Veterans Association of America, Inc.
Sunday, May 24, 2020
Serving those who've served this Country

Congress Seeks Change In GI Bill

Lawmakers Urge GI Bill Extension | By Terry Howell | May 09, 2007

Veterans who want to take advantage of the Montgomery GI Bill but have found their eligibility has expired may soon get a second chance with new legislation introduced on Capitol Hill last week.

In an effort to extend the time veterans have to take advantage of their GI Bill benefits, Washington Democratic Senator Maria Cantwell introduced the GI Bill for Life Act that would eliminate the 10-year time limit placed on GI Bill benefits.

The GI Bill for active duty servicemembers and veterans is a 'pay to play' benefit that requires each servicemember to make a $1,200 non-refundable contribution up front. In return for the contribution they can use their entitlement-up to $1,075 per month for 36 months-to help pay for education, apprenticeship, and job training.

The catch is the GI Bill automatically expires 10 years after the veteran leaves active duty service. It's this "use it or loose it" aspect of the GI Bill that has left many veterans feeling misled and cheated.

According to the Department of Veteran Affairs reports, nearly 30 percent of eligible veterans are unable to use any of their education benefits and most eligible veterans are only able to access a portion of their GI Bill before the 10-year limit is reached.

"GI Bill benefits should not come with an expiration date," Cantwell said in a May 1 press release announcing the bill. "When our servicemembers leave the military, family obligations, work commitments and economic difficulties often get in the way."

Many veterans postpone going to school due to several factors including, employment constraints, family obligations, illness and disabilities associated with military service. In many cases 10 years have pass and they simply lose their benefits.

"We need to remove this arbitrary time limit and make sure our veterans can get valuable skills training when the time is right for them," Cantwell added. "Veterans should have access to their education benefits for life."

On the other side of Capitol Hill, House Armed Services Committee member and fellow Washington lawmaker Rep. Rick Larsen (D), will soon introduce identical legislation in the House.

"Times have changed, and we owe it to our veterans to keep up," Larsen said a press release. "In today's changing economy, veterans should be able to get the education they need when they need it."

The Montgomery GI Bill includes active duty as well as reserve component programs: The Montgomery GI Bill for Selected Reserve and the Reserve Education Assistance Program.

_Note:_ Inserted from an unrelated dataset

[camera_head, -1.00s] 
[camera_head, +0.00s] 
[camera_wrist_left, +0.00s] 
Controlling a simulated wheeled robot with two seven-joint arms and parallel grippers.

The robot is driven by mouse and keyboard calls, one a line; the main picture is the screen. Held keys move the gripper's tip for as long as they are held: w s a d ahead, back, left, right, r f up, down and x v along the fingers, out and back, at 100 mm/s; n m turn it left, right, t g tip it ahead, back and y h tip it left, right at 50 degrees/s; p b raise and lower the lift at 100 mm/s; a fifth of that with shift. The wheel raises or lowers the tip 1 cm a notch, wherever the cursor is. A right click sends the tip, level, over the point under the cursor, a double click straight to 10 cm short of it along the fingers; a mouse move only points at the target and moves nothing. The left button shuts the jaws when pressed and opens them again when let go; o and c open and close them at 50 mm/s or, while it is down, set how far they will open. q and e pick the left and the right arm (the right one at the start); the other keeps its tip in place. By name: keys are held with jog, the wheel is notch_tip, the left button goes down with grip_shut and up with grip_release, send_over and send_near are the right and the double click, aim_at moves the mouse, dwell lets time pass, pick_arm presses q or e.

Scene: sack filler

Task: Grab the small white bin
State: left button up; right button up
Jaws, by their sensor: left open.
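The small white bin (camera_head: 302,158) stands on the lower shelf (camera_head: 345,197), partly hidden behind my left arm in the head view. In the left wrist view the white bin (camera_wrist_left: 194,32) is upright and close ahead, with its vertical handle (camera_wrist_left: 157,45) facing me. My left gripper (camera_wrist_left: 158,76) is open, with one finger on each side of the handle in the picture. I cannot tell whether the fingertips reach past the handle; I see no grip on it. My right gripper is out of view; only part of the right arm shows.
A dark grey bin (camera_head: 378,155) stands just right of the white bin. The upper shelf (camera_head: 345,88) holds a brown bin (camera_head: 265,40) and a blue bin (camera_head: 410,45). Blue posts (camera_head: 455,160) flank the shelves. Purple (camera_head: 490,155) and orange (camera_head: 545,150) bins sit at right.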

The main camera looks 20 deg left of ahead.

Unlike the GI Bill for active duty, the Reserve GI Bill does not require a $1,200 contribution, but it does require a service commitment of six or more years.

In addition, enrollees in the reserve program receive up to $309 per month for 36 months in education benefits, and the Reserve GI Bill expires after 14 years - or when the individual leaves the service. In other words, veteran reservists who are out of the service aren't eligible to receive any GI Bill benefits.

The so-called "Cantwell/Larsen Montgomery GI Bill for Life Act of 2007" - S. 1261 - which is cosponsored by Sens. Tom Harkin (D-Iowa) and Sherrod Brown (D-Ohio), would repeal both the 10 year and 14 year deadlines. It doesn't address the reserve component programs' expiration upon leaving the service, however.

With a renewed focus on veterans' issues on Capitol Hill and large influx of war veterans, advocates feel that such legislation has a better momentum this year.

"This legislation will allow veterans that have earned their GI Bill entitlements to use those entitlements to keep up with changes due to technology over the course of their lifetime, thus keeping them more employable," veteran and former Washington VFW commander Frosty Hulsey said in the Cantwell release.

"This bill is a long time overdue. It makes sense and is the right thing to do."